They’re not going to huff and they’re not going to puff, but researchers at the University of California at San Diego (UCSD) are wielding 10 huge hydraulic jacks that could easily bring a shoddily constructed house down. The team is using the jacks to subject a 60-percent-scale model of a five-story concrete building to a series of simulated earthquakes; like the third little pig, they believe they’ve got a better building technique that will keep their structure standing.
The testing is the culmination of a 10-year collaboration between universities, industry and the National Science Foundation to develop seismically sound structures using prefabricated, or “precast,” concrete. Builders generally prefer precast to poured-in-place concrete-it’s cheaper and faster to erect. What’s more, factory fabrication allows for better quality control and frees a project from the whims of the weather. But conventional precast construction is susceptible to damage from earthquakes, and building codes have traditionally frowned upon its use in earthquake-prone areas such as the West Coast.

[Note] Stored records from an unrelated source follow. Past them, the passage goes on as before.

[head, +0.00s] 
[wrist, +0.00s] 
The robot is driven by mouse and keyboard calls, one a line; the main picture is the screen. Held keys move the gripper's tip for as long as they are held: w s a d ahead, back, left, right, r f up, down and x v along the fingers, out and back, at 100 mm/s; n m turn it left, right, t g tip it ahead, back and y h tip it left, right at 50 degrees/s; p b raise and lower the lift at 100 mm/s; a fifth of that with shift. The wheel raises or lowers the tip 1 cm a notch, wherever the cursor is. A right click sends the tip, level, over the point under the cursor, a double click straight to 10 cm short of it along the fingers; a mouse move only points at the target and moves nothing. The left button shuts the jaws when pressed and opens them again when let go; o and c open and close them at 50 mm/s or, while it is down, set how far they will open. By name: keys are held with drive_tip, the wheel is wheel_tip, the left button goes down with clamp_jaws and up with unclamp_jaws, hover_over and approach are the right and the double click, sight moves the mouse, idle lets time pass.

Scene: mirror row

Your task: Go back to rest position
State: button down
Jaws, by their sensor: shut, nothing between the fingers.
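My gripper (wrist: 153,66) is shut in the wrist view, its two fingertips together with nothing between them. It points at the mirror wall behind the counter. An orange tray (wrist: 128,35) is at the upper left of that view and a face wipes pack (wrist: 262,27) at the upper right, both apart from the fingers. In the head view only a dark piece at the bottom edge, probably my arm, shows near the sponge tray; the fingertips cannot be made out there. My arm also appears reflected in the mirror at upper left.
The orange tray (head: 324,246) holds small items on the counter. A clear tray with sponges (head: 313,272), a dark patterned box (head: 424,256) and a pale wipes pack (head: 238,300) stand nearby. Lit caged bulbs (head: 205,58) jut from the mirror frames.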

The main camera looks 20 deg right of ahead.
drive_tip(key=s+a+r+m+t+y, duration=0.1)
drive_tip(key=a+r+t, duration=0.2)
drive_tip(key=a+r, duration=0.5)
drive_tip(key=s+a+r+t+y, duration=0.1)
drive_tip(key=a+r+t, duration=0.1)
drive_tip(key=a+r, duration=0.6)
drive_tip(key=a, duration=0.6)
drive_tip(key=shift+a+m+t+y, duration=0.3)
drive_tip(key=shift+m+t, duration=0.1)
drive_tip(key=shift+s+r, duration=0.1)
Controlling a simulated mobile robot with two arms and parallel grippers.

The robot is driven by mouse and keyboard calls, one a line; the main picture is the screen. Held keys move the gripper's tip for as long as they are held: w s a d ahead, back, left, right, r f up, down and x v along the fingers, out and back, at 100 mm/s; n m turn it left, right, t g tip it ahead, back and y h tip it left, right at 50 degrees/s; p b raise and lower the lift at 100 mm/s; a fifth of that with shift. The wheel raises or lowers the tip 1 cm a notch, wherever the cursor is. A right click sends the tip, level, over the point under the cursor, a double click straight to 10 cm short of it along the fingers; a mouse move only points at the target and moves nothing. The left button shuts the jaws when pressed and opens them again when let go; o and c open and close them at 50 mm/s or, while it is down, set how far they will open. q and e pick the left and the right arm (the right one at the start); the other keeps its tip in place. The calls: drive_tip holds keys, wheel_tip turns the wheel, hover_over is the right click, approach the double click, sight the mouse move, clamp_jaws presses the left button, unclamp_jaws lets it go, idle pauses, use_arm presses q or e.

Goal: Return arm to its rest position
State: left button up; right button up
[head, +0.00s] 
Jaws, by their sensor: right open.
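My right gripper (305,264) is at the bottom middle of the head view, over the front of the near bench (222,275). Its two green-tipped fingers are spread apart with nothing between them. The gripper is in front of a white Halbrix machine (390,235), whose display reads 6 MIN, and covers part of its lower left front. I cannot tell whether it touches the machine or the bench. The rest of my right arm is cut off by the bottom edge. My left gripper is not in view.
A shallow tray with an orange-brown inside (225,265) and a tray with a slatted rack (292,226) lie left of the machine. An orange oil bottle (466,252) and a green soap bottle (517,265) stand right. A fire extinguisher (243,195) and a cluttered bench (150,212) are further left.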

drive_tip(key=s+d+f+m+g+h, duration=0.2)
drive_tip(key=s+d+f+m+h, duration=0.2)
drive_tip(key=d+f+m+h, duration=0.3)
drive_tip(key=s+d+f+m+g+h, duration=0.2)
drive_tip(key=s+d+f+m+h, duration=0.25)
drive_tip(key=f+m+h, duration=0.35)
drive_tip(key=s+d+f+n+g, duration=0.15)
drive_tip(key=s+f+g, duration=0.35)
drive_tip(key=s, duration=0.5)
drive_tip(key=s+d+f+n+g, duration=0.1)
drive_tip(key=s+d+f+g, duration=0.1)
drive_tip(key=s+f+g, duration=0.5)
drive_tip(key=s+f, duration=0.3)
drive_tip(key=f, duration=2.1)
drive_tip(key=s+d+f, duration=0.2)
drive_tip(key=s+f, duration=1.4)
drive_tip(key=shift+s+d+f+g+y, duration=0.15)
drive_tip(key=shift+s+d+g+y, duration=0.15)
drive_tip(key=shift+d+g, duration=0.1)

That could all be about to change. UCSD Professor of Structural Engineering Nigel Priestley, who coordinates the collaboration, says that the results will form the basis of new design recommendations and ultimately new building codes. Tests will give data on four different systems for connecting columns and beams, two approaches to flooring and one method of connecting wall panels. Researchers will simulate several earthquakes of increasing intensity by pushing on the structure with the hydraulic actuators.
The researchers expect the tests to show that-if the right methods are used-the precast concrete systems actually perform as well as, or better than, those dictated by existing codes.